BEGIN Information supplied
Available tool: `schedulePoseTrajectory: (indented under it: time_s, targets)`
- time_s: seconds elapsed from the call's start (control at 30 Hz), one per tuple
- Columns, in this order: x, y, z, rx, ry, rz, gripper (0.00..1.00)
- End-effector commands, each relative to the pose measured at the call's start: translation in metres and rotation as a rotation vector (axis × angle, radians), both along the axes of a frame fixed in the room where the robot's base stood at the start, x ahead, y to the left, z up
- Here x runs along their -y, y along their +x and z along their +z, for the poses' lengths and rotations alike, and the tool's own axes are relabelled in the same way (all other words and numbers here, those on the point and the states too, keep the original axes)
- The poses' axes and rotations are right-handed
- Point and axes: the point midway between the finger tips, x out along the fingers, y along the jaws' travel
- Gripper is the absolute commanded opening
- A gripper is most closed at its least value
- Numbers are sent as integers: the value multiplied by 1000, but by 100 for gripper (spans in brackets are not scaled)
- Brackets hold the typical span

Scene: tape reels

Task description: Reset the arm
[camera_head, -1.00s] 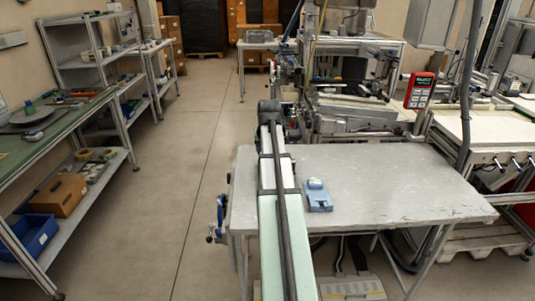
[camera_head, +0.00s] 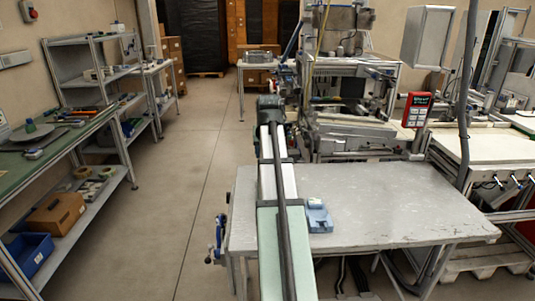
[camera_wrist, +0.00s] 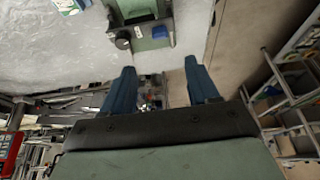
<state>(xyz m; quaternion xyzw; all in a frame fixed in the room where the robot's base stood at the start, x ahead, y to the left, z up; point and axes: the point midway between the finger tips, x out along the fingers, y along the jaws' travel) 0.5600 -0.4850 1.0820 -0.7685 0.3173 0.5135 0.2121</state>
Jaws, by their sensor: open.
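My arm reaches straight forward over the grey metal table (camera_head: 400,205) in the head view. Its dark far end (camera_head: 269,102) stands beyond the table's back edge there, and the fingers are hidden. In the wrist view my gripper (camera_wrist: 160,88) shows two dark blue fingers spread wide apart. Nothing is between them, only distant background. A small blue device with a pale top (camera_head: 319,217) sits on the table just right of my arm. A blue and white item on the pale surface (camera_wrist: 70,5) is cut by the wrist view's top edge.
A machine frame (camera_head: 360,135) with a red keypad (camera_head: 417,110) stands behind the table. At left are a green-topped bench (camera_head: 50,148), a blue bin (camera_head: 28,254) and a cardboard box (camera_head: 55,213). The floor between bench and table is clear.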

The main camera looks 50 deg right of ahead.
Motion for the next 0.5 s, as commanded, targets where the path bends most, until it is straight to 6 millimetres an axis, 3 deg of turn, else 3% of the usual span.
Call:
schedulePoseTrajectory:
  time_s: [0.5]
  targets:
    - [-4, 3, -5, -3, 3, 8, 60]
END Information supplied
BEGIN Information supplied
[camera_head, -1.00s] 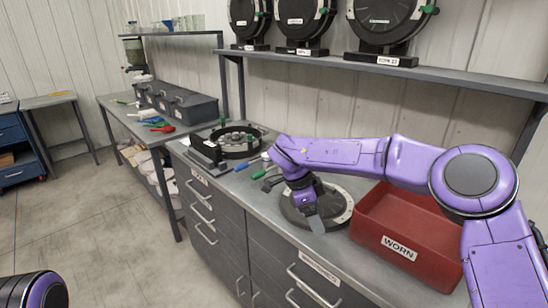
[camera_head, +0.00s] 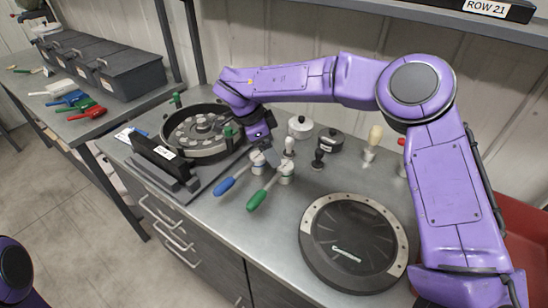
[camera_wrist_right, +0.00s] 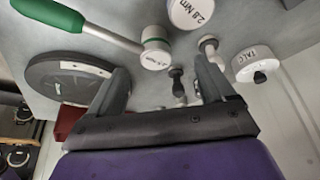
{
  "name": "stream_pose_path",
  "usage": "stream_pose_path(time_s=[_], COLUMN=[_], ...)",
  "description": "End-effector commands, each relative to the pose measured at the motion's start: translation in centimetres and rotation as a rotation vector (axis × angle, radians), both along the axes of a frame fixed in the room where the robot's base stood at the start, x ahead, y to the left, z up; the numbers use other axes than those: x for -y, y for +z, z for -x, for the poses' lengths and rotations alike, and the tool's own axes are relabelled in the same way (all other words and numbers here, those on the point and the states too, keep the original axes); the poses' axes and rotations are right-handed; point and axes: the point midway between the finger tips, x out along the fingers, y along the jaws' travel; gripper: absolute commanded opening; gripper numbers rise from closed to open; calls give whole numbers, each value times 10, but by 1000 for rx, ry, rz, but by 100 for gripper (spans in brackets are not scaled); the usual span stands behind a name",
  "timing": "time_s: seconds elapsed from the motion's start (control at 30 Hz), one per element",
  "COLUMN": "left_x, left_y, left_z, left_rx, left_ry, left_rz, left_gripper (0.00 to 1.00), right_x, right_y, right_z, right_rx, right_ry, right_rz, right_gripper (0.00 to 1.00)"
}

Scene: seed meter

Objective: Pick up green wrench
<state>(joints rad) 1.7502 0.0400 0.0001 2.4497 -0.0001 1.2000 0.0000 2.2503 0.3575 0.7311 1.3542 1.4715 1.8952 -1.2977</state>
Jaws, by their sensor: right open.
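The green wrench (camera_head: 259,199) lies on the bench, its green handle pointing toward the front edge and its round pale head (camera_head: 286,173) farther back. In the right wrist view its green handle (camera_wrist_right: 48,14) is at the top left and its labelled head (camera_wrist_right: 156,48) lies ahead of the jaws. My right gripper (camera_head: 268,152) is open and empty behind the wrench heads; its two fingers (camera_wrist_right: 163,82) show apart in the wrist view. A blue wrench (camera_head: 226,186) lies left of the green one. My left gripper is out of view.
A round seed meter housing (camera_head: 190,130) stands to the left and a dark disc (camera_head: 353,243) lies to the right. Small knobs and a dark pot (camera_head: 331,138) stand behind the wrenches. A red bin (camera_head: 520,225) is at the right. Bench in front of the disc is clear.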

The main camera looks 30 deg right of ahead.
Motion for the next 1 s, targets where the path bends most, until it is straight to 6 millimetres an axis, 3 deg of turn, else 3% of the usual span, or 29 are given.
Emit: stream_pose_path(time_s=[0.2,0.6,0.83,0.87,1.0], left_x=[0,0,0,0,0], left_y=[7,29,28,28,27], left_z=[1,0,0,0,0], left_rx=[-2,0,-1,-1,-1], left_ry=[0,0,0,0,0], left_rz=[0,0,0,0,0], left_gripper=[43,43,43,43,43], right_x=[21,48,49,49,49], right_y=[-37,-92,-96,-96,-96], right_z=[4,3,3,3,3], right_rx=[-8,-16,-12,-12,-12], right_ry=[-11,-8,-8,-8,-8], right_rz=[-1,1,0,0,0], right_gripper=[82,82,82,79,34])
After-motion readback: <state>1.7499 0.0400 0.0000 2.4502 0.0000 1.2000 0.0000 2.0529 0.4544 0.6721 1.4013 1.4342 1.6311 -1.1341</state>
END Information supplied
Repeat the span of lines that opens with the line holding "- A gripper is most closed at its least value" and closes with the line holding "Task description: Reset the arm", exactly as it stands.

- A gripper is most closed at its least value
- Numbers are sent as integers: the value multiplied by 1000, but by 100 for gripper (spans in brackets are not scaled)
- Brackets hold the typical span

Scene: tape reels

Task description: Reset the arm

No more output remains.